What you have to do: Please return nothing but the lines between the line holding "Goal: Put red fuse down" and the line holding "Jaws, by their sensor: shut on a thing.", both ends included, without the pictures.

Dataset rows:
------------------------

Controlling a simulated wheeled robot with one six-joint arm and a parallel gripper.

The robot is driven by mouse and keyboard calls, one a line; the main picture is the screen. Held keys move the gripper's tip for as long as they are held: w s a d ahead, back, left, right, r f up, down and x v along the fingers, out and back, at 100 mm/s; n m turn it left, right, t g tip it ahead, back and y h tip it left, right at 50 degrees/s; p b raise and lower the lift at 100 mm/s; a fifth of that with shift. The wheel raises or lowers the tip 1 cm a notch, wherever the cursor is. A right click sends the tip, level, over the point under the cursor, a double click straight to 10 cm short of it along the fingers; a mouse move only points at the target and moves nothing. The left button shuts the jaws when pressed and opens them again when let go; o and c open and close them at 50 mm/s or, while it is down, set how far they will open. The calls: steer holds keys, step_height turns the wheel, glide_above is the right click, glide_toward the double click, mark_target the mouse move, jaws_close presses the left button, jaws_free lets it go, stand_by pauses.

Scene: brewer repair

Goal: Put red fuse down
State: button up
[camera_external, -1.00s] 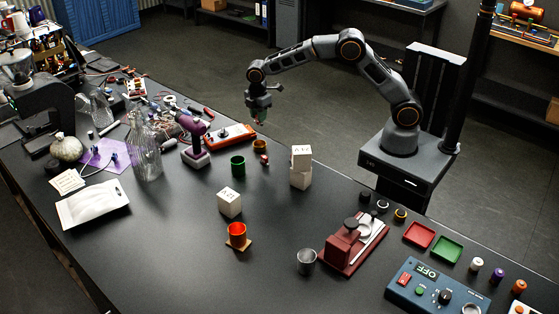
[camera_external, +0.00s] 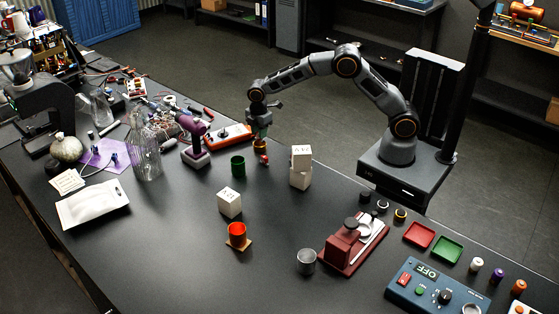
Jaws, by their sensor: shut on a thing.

------------------------

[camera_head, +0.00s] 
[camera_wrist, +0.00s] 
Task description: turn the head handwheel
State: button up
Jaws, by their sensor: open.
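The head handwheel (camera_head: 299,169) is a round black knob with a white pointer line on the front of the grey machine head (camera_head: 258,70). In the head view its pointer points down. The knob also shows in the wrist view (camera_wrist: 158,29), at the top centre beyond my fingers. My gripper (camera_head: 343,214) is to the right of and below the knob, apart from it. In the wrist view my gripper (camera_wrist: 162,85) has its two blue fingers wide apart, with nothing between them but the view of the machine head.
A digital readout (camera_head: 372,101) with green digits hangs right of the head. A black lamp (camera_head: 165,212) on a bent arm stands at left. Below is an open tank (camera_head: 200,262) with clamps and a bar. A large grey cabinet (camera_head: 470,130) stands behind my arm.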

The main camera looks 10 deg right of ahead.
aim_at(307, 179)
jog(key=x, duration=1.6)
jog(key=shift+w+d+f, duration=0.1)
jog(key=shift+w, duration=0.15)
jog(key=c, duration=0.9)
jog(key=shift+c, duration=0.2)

------------------------

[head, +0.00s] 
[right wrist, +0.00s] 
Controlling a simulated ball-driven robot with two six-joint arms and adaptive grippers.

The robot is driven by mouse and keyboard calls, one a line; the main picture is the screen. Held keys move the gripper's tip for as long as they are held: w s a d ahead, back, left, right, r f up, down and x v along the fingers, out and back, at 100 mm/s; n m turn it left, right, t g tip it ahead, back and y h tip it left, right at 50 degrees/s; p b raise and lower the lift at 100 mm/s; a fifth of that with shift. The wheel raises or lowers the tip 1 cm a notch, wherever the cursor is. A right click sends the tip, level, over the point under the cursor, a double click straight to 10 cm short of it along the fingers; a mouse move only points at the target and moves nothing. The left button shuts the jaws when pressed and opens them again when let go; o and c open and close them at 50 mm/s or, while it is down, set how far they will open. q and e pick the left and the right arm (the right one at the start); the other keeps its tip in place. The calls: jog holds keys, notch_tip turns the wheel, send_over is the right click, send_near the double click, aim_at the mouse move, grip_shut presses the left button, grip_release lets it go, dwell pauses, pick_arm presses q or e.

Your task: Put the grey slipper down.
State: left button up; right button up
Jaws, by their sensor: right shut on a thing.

------------------------

Solution for this exercise:
Goal: Put red fuse down
State: button up
[camera_external, -1.00s] 
[camera_external, +0.00s] 
Jaws, by their sensor: shut on a thing.

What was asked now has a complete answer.